Le système colonial a souvent provoqué chez ses promoteurs une psychose de la rébellion des peuples colonisés. Le pouvoir colonial traquait inlassablement les mouvements séditieux et les combattait avec une brutalité incontrôlée. La paranoïa qui sévissait à sa tête tendait à gagner le corps entier dans des répressions d’actes jugés hostiles, même à l’encontre des populations les plus paisibles. Ces campagnes ont trop souvent débouché sur des massacres qui rendaient la coexistence avec les peuples conquis impossible à soutenir durablement. De telles mobilisations guerrières n’ont pas eu lieu de façon permanente, mais la surveillance et la répression maintenaient le système colonial et, quand la citadelle se sentait assiégée, elle répondait à « l’agresseur » avec une violence disproportionnée. J.M. Coetzee met en scène cette folie coloniale dans son roman En attendant les barbares avec une acuité remarquable.  

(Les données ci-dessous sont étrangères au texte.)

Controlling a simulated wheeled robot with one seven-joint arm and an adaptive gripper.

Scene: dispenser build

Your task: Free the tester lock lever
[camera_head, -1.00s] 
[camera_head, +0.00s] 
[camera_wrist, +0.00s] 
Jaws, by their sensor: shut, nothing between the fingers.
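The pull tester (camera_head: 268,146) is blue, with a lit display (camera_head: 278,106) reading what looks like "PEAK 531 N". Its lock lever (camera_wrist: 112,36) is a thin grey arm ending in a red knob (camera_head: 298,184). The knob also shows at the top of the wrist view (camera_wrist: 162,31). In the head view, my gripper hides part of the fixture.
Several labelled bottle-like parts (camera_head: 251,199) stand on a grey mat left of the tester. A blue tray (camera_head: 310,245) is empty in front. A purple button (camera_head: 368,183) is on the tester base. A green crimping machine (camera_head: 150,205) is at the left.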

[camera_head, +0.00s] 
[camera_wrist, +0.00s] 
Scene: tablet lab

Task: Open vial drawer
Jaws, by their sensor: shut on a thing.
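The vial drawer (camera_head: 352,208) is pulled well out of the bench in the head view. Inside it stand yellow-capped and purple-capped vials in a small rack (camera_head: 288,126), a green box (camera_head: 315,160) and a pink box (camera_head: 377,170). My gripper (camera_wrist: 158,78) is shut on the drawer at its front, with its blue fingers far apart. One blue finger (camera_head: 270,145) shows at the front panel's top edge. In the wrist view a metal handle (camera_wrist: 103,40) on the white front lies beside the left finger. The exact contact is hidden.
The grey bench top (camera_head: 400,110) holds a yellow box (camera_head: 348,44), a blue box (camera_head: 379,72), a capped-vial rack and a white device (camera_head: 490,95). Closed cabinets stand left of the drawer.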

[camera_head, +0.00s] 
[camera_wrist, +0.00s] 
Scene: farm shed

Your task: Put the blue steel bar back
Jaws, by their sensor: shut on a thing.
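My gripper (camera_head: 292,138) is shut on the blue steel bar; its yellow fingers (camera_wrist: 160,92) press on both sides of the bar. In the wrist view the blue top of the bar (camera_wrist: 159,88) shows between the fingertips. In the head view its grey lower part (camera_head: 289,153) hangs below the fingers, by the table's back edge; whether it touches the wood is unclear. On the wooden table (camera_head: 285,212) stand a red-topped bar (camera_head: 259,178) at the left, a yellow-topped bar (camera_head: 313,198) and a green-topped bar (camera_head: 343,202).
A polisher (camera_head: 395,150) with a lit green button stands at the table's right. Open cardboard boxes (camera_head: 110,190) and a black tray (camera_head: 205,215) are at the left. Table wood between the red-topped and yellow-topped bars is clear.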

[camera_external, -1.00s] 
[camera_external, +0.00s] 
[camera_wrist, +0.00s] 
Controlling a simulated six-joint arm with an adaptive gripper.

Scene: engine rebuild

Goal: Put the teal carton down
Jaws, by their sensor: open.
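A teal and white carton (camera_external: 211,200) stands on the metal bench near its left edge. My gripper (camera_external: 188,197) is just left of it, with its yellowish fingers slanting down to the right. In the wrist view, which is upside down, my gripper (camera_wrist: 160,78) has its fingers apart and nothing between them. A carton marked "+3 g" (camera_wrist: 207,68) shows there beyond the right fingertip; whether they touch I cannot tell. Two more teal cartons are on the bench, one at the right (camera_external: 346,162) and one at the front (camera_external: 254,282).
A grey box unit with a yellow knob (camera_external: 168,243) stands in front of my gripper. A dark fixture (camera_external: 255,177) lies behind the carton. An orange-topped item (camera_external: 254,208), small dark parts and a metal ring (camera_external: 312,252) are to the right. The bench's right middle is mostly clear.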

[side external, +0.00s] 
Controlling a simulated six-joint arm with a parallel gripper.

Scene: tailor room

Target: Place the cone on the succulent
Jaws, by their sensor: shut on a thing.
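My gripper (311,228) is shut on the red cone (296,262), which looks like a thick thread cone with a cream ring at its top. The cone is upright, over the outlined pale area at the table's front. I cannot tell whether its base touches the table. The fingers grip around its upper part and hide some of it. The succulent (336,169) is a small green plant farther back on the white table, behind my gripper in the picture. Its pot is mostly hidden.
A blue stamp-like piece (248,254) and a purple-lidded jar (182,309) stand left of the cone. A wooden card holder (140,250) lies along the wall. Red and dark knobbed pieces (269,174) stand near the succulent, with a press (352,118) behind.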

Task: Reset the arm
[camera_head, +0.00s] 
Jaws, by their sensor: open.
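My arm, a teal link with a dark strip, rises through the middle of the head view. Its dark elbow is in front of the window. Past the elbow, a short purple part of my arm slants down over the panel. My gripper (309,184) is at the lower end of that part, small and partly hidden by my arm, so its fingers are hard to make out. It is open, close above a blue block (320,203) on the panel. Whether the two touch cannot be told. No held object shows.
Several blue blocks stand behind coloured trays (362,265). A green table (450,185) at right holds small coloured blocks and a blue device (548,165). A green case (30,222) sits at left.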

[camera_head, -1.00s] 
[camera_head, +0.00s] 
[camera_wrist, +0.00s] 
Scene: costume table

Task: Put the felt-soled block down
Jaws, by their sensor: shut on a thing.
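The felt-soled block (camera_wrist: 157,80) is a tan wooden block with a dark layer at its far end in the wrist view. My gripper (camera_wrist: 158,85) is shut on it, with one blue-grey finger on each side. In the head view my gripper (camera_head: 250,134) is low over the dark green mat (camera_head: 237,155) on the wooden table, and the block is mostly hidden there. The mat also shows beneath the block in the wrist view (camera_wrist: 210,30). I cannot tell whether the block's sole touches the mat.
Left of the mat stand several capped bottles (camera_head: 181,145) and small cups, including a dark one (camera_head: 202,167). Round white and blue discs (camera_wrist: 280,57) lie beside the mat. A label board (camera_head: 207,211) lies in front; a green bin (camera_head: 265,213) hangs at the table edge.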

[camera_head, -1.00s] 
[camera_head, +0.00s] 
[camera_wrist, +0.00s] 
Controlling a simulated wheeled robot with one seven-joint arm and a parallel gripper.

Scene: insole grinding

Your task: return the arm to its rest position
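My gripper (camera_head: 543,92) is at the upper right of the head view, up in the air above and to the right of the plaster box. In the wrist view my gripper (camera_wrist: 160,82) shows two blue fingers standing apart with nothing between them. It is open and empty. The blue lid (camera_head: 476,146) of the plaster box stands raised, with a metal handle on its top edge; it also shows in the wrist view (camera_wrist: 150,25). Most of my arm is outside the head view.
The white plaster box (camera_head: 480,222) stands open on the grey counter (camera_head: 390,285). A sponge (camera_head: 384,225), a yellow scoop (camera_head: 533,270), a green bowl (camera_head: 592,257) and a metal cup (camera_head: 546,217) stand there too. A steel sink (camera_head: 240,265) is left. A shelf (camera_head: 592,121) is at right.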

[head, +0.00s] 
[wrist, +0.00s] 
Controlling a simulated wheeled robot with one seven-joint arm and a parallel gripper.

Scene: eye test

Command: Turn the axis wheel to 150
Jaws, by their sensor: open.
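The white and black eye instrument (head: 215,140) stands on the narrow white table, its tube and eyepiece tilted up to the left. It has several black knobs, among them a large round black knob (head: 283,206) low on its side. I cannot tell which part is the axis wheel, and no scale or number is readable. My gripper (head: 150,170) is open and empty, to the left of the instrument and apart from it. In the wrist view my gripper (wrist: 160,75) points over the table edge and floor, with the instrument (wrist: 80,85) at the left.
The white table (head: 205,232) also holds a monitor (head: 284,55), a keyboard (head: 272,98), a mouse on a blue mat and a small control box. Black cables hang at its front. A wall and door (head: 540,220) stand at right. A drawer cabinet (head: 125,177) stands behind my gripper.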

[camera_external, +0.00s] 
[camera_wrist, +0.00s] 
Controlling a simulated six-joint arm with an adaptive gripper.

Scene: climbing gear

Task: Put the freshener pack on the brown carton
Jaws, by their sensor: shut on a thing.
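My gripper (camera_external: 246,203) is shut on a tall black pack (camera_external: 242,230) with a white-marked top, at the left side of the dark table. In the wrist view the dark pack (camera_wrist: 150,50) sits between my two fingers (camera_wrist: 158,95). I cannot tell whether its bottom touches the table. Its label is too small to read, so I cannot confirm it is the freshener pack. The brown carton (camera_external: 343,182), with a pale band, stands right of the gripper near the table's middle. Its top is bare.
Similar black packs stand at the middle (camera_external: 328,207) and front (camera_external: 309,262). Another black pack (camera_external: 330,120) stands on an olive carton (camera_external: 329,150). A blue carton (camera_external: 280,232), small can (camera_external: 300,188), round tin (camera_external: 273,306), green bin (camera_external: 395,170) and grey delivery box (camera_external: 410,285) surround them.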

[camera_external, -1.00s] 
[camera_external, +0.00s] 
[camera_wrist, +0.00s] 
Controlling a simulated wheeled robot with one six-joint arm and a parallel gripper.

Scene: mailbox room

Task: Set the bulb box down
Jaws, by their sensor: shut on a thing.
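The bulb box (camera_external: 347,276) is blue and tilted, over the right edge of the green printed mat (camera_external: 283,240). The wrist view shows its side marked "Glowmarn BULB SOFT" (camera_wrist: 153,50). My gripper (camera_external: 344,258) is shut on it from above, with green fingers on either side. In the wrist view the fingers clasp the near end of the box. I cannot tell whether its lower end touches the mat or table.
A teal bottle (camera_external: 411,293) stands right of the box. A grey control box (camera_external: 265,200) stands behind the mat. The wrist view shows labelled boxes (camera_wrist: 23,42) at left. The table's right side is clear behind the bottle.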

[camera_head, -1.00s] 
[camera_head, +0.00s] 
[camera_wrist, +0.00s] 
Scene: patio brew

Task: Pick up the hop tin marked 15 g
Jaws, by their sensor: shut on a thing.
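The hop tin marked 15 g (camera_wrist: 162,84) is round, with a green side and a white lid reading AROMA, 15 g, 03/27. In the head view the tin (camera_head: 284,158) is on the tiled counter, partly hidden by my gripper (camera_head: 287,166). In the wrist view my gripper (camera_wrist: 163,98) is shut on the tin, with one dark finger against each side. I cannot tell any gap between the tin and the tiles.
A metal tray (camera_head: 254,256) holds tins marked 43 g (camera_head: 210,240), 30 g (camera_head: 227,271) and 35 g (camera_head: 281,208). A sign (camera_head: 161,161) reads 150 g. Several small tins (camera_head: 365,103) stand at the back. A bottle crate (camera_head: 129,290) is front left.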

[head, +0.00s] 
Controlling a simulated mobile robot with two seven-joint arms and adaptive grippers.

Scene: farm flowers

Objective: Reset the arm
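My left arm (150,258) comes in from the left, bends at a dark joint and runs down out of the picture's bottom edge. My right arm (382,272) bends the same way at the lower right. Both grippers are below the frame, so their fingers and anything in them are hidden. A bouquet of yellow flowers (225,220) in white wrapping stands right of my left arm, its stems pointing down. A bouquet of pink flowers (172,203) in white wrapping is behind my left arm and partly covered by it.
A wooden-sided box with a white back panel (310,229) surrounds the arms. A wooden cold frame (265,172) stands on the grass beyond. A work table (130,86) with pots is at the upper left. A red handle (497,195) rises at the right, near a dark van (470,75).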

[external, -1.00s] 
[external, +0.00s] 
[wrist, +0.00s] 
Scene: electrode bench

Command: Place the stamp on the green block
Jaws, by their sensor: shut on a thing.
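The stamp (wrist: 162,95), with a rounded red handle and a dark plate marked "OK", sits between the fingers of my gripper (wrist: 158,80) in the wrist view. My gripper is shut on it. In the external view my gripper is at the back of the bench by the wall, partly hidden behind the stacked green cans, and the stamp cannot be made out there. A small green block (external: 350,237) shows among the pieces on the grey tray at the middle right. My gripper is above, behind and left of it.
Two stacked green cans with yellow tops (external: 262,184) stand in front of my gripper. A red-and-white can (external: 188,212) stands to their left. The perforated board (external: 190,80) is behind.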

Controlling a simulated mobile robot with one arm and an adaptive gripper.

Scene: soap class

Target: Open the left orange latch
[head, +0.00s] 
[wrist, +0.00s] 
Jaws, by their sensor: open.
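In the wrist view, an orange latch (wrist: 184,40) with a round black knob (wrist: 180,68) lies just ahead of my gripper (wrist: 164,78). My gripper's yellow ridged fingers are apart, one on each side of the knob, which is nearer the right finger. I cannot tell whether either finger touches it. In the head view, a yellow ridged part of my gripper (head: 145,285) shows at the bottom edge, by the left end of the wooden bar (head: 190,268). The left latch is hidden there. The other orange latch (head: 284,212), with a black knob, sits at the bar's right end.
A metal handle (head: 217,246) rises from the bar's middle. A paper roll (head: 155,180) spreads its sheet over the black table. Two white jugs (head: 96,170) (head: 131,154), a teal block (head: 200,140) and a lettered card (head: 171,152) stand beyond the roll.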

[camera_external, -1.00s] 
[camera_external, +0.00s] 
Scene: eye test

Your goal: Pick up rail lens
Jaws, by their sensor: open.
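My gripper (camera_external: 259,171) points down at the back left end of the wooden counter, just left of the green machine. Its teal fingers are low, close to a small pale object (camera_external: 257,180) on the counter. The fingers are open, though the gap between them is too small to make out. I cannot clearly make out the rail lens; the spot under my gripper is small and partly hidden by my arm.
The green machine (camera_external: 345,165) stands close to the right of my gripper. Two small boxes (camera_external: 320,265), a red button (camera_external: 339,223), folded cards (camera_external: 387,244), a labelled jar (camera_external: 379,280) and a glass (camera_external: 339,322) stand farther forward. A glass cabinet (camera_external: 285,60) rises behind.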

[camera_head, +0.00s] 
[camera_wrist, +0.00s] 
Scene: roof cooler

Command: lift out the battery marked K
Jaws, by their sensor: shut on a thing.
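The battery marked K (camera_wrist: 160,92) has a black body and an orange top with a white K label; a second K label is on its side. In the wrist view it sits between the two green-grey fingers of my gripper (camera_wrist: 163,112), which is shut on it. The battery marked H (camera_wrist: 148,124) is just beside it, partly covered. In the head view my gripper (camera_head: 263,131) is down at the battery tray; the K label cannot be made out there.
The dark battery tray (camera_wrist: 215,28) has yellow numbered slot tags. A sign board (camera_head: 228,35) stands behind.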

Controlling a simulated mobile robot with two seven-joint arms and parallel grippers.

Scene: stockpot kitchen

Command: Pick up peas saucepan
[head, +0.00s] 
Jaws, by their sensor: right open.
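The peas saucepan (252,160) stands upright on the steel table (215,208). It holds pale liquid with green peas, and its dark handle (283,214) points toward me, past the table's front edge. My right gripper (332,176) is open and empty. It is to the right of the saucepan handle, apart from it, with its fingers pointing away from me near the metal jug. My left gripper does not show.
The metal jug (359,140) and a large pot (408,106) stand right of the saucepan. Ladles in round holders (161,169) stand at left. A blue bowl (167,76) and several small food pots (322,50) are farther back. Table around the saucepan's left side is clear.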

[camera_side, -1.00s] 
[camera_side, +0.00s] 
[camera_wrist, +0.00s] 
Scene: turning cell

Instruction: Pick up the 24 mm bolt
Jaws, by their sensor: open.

Dans un empire aux frontières non précisées, un avant-poste situé dans le désert est administré par un magistrat vieillissant et humain, trop humain. Le fantasme de la rébellion né chez les dirigeants de l’Empire les a conduits à diligenter une expédition de maintien de l’ordre. Le face à face entre le magistrat et le colonel qui dirige le détachement est tendu : le premier tente d’expliquer qu’il est entouré de paisibles nomades qui conduisent leurs troupeaux au gré des saisons, quand le second conclut à une dangereuse inconscience de son interlocuteur, qu’il envisage de neutraliser.

Les premiers nomades rencontrés par le bataillon militaire sont faits prisonniers et sauvagement torturés. Le magistrat réagit en s’intéressant à l’une des victimes de ces exactions, une jeune femme sortie aveugle et infirme des mains des tortionnaires. Les mobiles du magistrat relèvent autant du désir sexuel que de l’humanité dans sa volonté de secourir cette jeune femme. Après une cohabitation frustrée par ses mauvais sentiments et son incapacité à séduire sa compagne, il décide de la reconduire chez les siens.

Cette démarche provoque sa chute en même temps que le déchainement de la violence guerrière. A son tour le magistrat est déchu, avant qu’un retournement le remette au premier plan dans un monde écroulé.

Ce qui est admirable dans cette figure de magistrat trop faible, c’est sa conscience du rôle ambigu qu’il joue sur cette scène tragique : « Car je n’étais pas, comme j’aimais le penser, l’indulgent contraire hédoniste du froid et rigide colonel. J’étais le mensonge que l’Empire se dit à lui-même quand les temps sont aisés, et lui la vérité que dit l’Empire quand soufflent les vents rudes, pas plus, pas moins. »      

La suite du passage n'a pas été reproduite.